I disegni fino ad oggi meno noti e studiati sono unitariamente legati al fatto plastico, ed in essi si esprime un’eguale potenza creativa. Il segno largo e serrato chiude, con assoluta spontaneità, in illimitate espansioni atmosferiche, un’immagine di vita colta nella sua riassuntiva essenza e liricamente trasposta. Disegni in cui la sovreccitata sensibilità si adagia classicamente placata in risultati di stile.

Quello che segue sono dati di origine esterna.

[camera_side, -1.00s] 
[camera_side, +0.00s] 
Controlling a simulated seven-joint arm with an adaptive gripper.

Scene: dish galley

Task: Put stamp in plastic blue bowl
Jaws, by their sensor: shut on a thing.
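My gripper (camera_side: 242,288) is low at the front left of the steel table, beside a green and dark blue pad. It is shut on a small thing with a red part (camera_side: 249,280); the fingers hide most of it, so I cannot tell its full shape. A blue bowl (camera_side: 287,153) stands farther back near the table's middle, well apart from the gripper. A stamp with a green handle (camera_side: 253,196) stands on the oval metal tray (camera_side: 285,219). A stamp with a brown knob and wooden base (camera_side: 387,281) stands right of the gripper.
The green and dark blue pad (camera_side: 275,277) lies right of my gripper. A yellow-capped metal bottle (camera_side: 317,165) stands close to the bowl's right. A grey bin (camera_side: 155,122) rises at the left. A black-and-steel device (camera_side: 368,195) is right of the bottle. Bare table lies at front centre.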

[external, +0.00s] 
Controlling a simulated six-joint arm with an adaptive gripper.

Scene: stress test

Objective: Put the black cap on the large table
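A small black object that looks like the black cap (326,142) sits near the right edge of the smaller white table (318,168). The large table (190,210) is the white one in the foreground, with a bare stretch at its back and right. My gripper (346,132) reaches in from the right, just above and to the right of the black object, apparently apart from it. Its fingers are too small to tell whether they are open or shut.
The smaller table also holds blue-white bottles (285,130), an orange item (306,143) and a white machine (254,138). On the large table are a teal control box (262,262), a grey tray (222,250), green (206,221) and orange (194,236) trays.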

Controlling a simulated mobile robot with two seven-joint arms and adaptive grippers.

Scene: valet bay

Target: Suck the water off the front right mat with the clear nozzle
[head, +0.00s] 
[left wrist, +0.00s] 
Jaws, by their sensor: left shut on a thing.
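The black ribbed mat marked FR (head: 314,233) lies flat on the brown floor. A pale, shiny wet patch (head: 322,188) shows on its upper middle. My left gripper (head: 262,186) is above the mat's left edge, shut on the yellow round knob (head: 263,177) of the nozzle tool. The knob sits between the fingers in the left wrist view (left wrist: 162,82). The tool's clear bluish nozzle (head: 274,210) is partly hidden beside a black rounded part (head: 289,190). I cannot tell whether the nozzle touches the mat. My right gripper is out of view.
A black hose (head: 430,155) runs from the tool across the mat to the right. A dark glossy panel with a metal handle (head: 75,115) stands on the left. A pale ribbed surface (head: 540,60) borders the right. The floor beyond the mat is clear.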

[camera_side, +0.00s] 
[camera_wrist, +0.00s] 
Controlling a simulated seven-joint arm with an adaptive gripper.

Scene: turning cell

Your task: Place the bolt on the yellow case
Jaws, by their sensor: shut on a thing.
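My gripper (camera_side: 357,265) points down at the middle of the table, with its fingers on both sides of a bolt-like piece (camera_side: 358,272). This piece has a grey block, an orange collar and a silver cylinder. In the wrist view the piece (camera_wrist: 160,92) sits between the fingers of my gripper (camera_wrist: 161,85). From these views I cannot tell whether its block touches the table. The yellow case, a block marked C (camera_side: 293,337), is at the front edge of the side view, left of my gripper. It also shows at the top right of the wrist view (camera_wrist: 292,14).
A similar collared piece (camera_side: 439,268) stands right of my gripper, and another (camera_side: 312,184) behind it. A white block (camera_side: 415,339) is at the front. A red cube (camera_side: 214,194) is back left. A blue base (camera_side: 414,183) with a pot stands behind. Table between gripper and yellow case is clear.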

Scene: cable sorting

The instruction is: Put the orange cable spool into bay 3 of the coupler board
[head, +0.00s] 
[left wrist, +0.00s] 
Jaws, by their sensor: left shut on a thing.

In occasione della mostra la Galleria ha pubblicato un catalogo illustrato con riproduzioni tratte dai clichès provenienti dal Museo di Barzio, gli stessi curati dall’artista per quel che riguarda la precisa luce delle opere. Nel catalogo è riportata la lettera di Rosso sull’impressionismo in scultura, in risposta all’inchiesta che lo scrittore francese Edmon Claris diresse, nel 1901, ne La Nouvelle Revue. Lettera, come scrive Lamberto Vitali nella nota introduttiva, pressochè sconosciuta in Italia, perchè pubblicata nell’ormai introvabile volumetto che il Claris fece uscire nel 1902 (De l’impressionisme en sculpture, Auguste Rodin et Medarde Rosso) e di cui soltanto Soffici riportò alcune frasi nel suo saggio sull’artista. In rapporto allo scritto di Baudelaire, in cui questi afferma che non si può considerare la scultura da un solo punto di vista, Rosso scrive, tra l’altro: N’avait-il pas raison de traiter la sculpture d’art inferieur, lorsqu’ il voyait les sculpteurs matérialiser dans l’espace un étre, quant tout objet en réalité fait partie d’un tout, et que ce tout est dominé par une tonalité qui s’etend à l’infinit la lumière? Ce qui importe pour moi en art, c’est de faire oublier la matière. Le sculpteur doit, par un résumé des impressions recues, communiquer tout ce qui a frappé sa propre sensibilité… On ne tourne pas autour d’une statue, pas plus qu’on ne tourne pas autour d’une forme pour en concevoir l’impression. Rien n’est materiel dans l’espace. Il catalogo comprende inoltre un saggio critico di Luigi Trasanna.